In a letter obtained by NEWSWEEK, the ranking Democrat on the House Intelligence committee questions the 'candor and accuracy' of Maj. Gen. Geoffrey Miller's testimony about Iraqi prisoner abuse.
WEB EXCLUSIVE
By Michael Hirsh
Newsweek
Things may be heating up in the prison abuse scandal for Maj. Gen. Geoffrey Miller, the former Guantanamo Bay commander who is now in charge of detainees in Iraq. In a harshly worded letter, the senior Democrat on the House Intelligence committee questioned the "candor and accuracy" of Miller’s responses in a classified briefing to the committee last week.
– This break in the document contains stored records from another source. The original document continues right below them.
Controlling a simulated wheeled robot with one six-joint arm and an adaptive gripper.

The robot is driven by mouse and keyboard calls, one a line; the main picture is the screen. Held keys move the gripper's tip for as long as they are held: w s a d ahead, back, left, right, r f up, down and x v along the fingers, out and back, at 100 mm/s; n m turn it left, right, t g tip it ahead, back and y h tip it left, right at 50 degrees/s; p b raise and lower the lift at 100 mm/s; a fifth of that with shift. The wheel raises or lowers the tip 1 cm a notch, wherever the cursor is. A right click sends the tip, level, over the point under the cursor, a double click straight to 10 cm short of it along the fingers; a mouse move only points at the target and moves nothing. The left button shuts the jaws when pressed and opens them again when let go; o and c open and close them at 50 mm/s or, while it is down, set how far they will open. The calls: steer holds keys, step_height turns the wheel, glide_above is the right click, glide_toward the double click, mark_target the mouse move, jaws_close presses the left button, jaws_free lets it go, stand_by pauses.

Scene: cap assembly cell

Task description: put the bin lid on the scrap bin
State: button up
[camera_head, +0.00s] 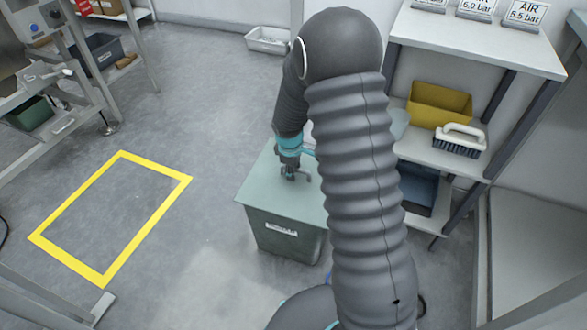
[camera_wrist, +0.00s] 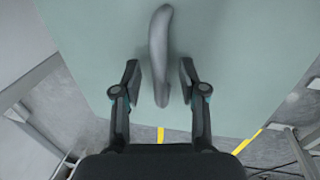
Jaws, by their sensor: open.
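The scrap bin (camera_head: 290,246) is a grey-green box with a white label, standing on the floor in the middle of the head view. The bin lid (camera_head: 262,187) is a flat grey-green panel lying level over the bin's top, with its near edge along the bin's rim. In the wrist view the lid (camera_wrist: 240,60) fills most of the picture, with a curved grey handle (camera_wrist: 160,40) on it. My gripper (camera_head: 294,177) is low over the lid. In the wrist view my gripper (camera_wrist: 159,78) is open, one finger on each side of the handle, with gaps visible. My arm hides the lid's right part.
A shelf (camera_head: 445,150) to the right holds a yellow bin (camera_head: 438,104) and a brush (camera_head: 460,138). A yellow floor outline (camera_head: 110,215) on the left is empty. A white tray (camera_head: 268,40) lies at the back wall. Open floor lies left of the bin.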

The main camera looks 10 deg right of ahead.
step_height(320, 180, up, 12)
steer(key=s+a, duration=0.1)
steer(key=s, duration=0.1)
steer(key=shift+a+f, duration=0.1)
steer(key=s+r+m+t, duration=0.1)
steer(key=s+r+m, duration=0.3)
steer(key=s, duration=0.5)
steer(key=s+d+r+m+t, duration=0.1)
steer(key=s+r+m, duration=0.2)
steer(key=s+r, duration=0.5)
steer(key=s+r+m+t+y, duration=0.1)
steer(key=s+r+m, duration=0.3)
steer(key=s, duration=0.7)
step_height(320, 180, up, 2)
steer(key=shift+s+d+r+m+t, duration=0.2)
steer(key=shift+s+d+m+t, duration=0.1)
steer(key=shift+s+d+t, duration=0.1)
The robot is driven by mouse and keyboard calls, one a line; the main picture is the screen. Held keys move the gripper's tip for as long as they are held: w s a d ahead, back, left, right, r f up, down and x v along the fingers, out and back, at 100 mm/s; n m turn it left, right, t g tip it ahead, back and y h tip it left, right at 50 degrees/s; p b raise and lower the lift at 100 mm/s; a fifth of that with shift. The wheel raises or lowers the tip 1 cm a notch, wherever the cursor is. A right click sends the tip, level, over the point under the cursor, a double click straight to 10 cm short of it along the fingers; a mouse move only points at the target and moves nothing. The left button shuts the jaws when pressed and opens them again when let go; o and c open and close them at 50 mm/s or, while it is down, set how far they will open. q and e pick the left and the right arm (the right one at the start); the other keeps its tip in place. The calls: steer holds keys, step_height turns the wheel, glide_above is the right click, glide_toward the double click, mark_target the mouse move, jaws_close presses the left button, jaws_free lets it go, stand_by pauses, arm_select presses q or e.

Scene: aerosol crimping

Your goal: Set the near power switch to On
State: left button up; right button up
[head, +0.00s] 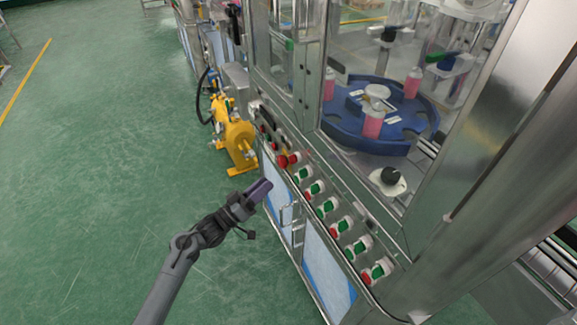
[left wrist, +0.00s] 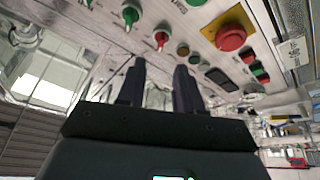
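The machine's slanted control panel carries a row of green and red switches and buttons; their labels are too small to read, so I cannot tell which is the near power switch. In the left wrist view a green knob (left wrist: 130,16) and a red knob (left wrist: 161,40) stand beyond the fingers. A large red mushroom button (left wrist: 231,38) on a yellow base is to their right; a red button (head: 283,161) shows at the row's far part in the head view. My left gripper (head: 264,187) is beside the panel, open and empty, its two fingers (left wrist: 158,75) apart. My right gripper is out of view.
Behind glass above the panel, a blue turntable (head: 345,130) carries pink cans (head: 372,124). Door handles (head: 285,214) stick out below the panel. A yellow pump-like unit (head: 237,138) stands beyond the gripper. The green floor (head: 90,170) at left is clear.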

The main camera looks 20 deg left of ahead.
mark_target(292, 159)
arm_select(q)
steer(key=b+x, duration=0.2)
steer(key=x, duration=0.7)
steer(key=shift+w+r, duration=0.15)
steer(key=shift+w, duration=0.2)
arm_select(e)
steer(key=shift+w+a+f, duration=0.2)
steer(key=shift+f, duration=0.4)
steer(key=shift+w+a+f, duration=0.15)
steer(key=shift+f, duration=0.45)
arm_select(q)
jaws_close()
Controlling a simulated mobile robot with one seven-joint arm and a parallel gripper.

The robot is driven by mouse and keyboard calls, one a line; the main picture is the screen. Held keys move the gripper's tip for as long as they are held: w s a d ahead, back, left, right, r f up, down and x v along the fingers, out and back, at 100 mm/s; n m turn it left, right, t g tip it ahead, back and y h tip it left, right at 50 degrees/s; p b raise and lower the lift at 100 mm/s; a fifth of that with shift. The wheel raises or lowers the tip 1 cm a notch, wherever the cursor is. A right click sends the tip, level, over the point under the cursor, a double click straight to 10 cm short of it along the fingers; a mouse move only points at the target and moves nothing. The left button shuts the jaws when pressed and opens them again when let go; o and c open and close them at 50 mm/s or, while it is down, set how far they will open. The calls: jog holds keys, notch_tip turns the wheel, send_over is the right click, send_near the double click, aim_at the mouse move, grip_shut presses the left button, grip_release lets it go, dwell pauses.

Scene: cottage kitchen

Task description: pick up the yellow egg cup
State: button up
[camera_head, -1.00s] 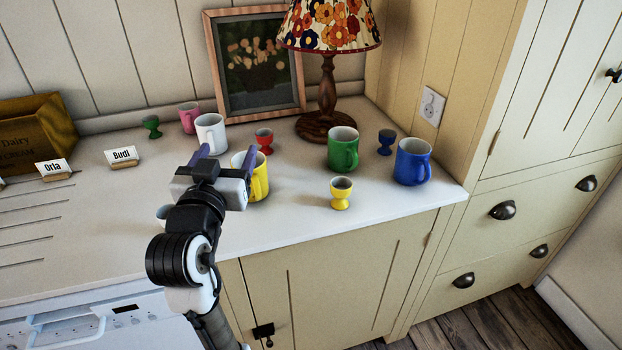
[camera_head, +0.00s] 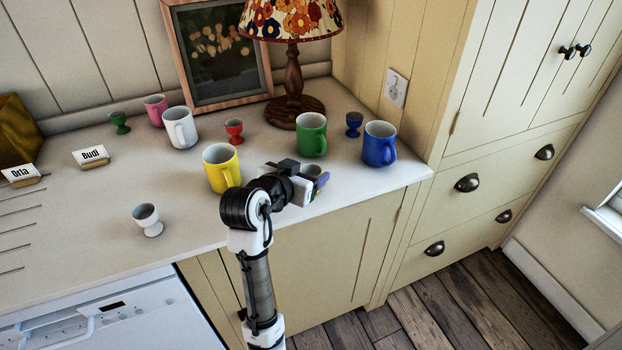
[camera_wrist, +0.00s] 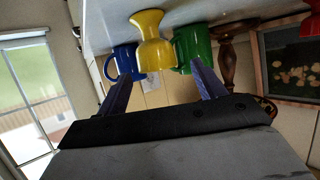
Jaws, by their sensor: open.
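The yellow egg cup (camera_wrist: 153,52) stands on the counter. The wrist view shows it upside down, in line with the gap between my fingers and at or just past their tips. In the head view my gripper (camera_head: 312,186) hides most of it. My gripper, also in the wrist view (camera_wrist: 160,72), is open with nothing held; a finger lies to each side of the cup's line. I cannot tell whether either touches it.
A green mug (camera_head: 311,136) and blue mug (camera_head: 379,146) stand behind the gripper. A yellow mug (camera_head: 219,166) is close on its left. A white egg cup (camera_head: 147,219) stands further left. A red egg cup (camera_head: 234,130), blue egg cup (camera_head: 354,123) and lamp (camera_head: 294,85) are further back.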

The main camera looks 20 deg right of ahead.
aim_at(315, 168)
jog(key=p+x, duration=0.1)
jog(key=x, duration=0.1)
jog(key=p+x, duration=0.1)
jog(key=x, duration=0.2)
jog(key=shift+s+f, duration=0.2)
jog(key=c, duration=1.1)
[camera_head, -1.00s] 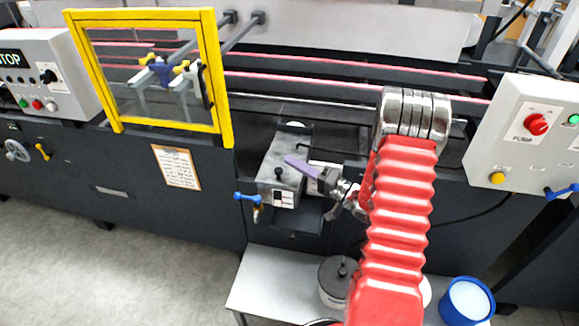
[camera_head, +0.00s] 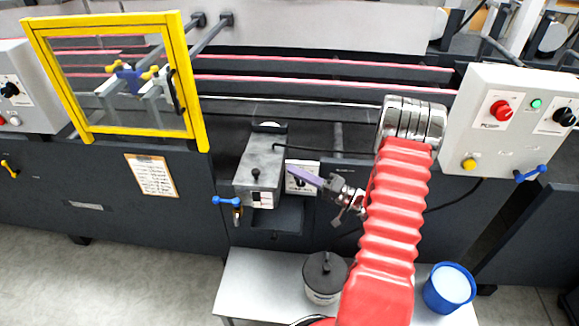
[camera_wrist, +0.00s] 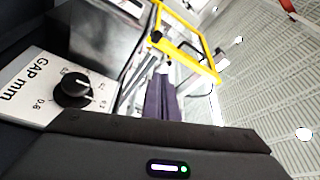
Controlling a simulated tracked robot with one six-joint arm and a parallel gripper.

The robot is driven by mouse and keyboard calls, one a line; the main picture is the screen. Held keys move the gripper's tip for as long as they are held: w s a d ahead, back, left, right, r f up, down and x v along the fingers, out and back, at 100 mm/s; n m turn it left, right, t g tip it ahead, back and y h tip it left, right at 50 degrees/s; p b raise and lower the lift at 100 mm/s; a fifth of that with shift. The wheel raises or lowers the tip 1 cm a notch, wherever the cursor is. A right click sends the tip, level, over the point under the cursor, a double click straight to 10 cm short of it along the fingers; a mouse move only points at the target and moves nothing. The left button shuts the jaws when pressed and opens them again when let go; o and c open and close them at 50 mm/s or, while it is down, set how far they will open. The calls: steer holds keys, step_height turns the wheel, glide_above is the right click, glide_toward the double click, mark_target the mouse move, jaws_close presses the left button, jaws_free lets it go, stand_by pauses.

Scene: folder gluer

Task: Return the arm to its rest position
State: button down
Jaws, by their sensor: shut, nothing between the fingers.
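My gripper (camera_head: 306,177) is at the end of my red-sleeved arm, just right of the grey glue unit (camera_head: 257,174) on the machine front. Its purple fingers are together with nothing between them, pointing left toward the unit. In the wrist view the purple fingers (camera_wrist: 162,100) show closed past the dark gripper body. A white panel marked "GAP mm" with a black knob (camera_wrist: 76,90) lies close at the left of that view. In the head view this panel (camera_head: 302,178) is partly hidden behind the fingers.
A yellow-framed guard (camera_head: 200,110) stands at the upper left. A control box (camera_head: 515,125) with red, green and yellow buttons is at the right. A low table (camera_head: 245,290) below holds a dark-lidded pot (camera_head: 325,275) and a blue tub (camera_head: 449,288). A blue-handled valve (camera_head: 228,201) sticks out.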

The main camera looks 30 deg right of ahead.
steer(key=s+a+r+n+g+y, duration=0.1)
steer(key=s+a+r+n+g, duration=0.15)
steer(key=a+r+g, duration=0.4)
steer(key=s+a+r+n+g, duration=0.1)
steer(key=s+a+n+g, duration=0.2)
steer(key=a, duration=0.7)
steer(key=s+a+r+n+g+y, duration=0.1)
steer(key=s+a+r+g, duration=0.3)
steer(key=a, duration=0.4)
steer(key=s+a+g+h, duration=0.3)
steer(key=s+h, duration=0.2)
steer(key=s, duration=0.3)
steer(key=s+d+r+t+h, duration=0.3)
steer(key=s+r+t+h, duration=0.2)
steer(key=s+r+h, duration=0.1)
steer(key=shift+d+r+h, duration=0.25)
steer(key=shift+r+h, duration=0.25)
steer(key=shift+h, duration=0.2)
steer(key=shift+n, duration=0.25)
The May 21 letter to Miller from Rep. Jane Harman, the ranking minority member on the House Permanent Select Committee on Intelligence, chastises the general for "gaps and discrepancies in your presentation" and for selectively withholding information. "If information is only provided in response to a question that is phrased in precisely the right way, it is virtually impossible for Congress to fulfill its constitutional oversight responsibility," Harman writes.
In her letter, Harman refers to new details about interrogation policies at the Gitmo detention facility that became public less than 24 hours after Miller’s May 20 testimony. "I am dismayed that information emerging immediately after your briefing raises questions about the candor and accuracy of your statements," she says. A copy of the letter was obtained by NEWSWEEK.
Harman cites a recent Pentagon briefing and press reports, in The Washington Post and elsewhere, that documented deep misgivings by military lawyers and other legal experts over the interrogation policies at Gitmo overseen by Miller. She also expresses her chagrin that the committee has not received a copy of an Oct. 12, 2003, interrogation policy at Abu Ghraib prison in Iraq that was reportedly issued by Iraq commander Lt. Gen. Ricardo Sanchez. That policy, Harman says, "seems to indicate a role for military police that goes well beyond the passive intelligence collection role that you have described."